Tikvah twice appears in that most searching poem of hope and hopelessness, Job 14. The issue that drives the poem is the hope of the tree (14:7). Human life seems to be nothing but a painful and short experience. We die and that seems to be the end of it. However, nature teaches us that there is hope for a tree. Its leaves may die one year but, at the first hint of water, it stretches itself out to meet the water, and it springs forth in new life. Trees have hope. Do humans? The question haunts Job in 14:13-17, but then he consults nature once again to realize that just as mountains crumble and rocks fall, so God destroys human hope (tikvah--v.19).

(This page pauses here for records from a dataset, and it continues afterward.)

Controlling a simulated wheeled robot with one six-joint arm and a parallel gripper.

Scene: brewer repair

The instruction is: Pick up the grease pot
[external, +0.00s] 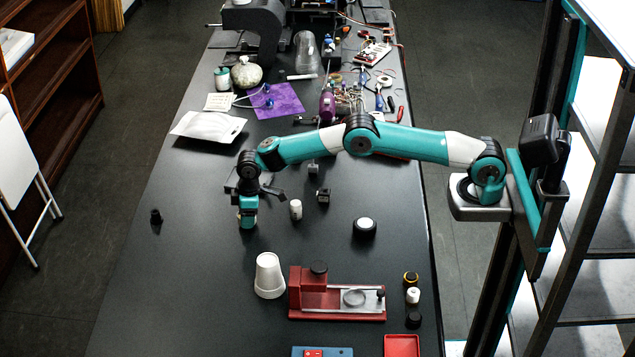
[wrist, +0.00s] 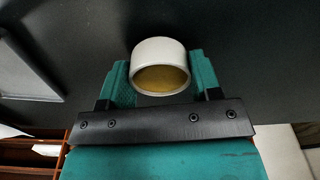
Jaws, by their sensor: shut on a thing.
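The grease pot (wrist: 160,72) is a small white cylinder with yellow-brown content, seen between the two teal fingers in the wrist view. My gripper (wrist: 160,62) is shut on it, with one finger on each side. In the external view my gripper (external: 248,218) points down over the left part of the dark table, and the pot is hidden or too small to make out there. I cannot tell whether the pot touches the table.
A small white cylinder (external: 296,209) and a black block (external: 323,196) stand right of my gripper. White stacked cups (external: 269,276) and a red device (external: 337,298) are in front. A small black piece (external: 156,216) is at the left. The table between is clear.

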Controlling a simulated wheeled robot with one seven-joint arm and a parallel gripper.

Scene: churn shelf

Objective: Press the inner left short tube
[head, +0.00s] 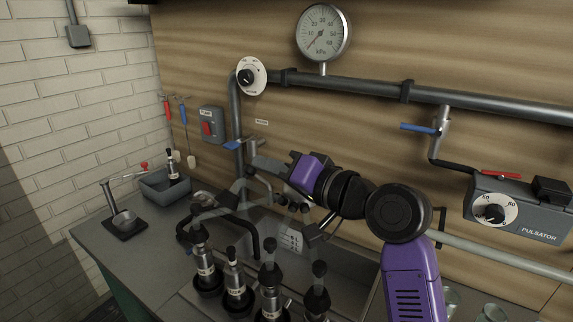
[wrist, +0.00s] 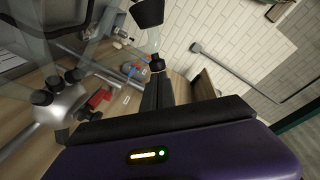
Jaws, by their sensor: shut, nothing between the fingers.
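I cannot tell for certain which is the inner left short tube. My gripper (head: 258,163) points left, over the claw; its jaws are shut and empty. In the wrist view its dark fingers (wrist: 157,75) are together. A silver body with several black stubs (wrist: 60,105) lies left of the fingers there. Contact between fingertips and any tube cannot be made out.
Several teat cups (head: 235,278) stand upright along the front of the counter. A pipe (head: 360,85) with a gauge (head: 324,32) runs along the wall; the pulsator (head: 515,208) is at the right.

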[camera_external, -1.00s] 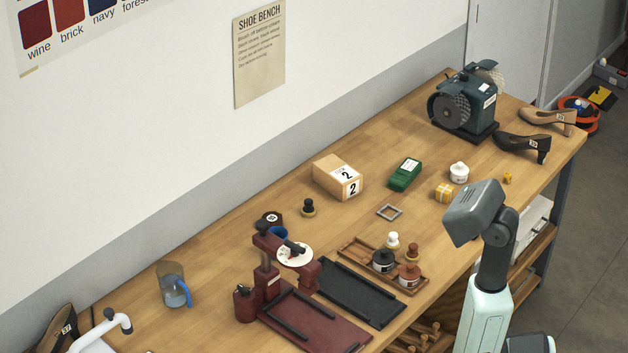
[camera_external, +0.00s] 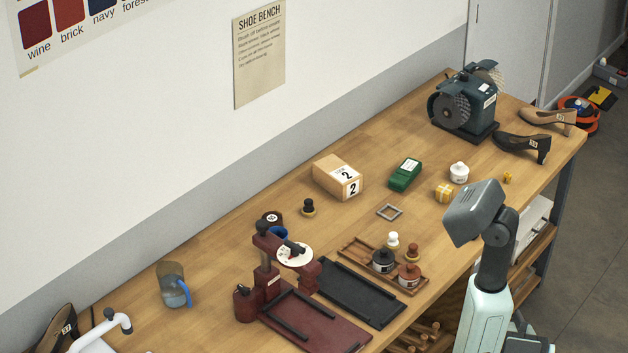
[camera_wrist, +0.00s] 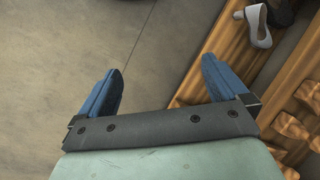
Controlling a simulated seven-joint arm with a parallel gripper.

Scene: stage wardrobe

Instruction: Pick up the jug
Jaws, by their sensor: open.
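The jug (camera_external: 173,285) is a clear, see-through vessel with a blue handle. It stands upright on the wooden workbench (camera_external: 215,265), toward the left end in the external view. My gripper shows in the wrist view (camera_wrist: 160,85) with two blue fingers spread apart and nothing between them. It points down over the floor beside the bench, far to the right of the jug. The gripper's fingers cannot be made out in the external view, and the jug is not in the wrist view.
A dark red press (camera_external: 270,280) and a black tray (camera_external: 360,292) stand right of the jug. A white curved tap-like fixture (camera_external: 115,318) and a dark shoe (camera_external: 58,325) are left of it.

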The image of the tree having hope but humans being deprived of hope stays with Job. The final instance I want to mention of the use of the word is in 19:10, where Job details God's assault on him. The language is of unparalleled brutality. One of the ways God destroys Job is that he "has uprooted my hope (tikvah) like a tree." Here is the tree again, formerly a symbol of hope, now reduced to a symbol of hopelessness. Job now speaks of the uprooted rather than the flourishing tree.
Conclusion
Though Job is overwhelmed by pain physical and psychological, he keeps adverting to the little word tikvah. Tikvah seemingly has disappeared for him, but he keeps using the word. Indeed, Job will use other images, such as the witness in heaven (16:19) or the redeemer of his life (19:25) to express a countervailing theme to hopelessness. Yet Eliphaz got Job speaking of hope, and one who continues to speak of it has not fully lost it, even if he talks about hope being uprooted. Job waits, and waits very impatiently at times, but his tikvah is never far away.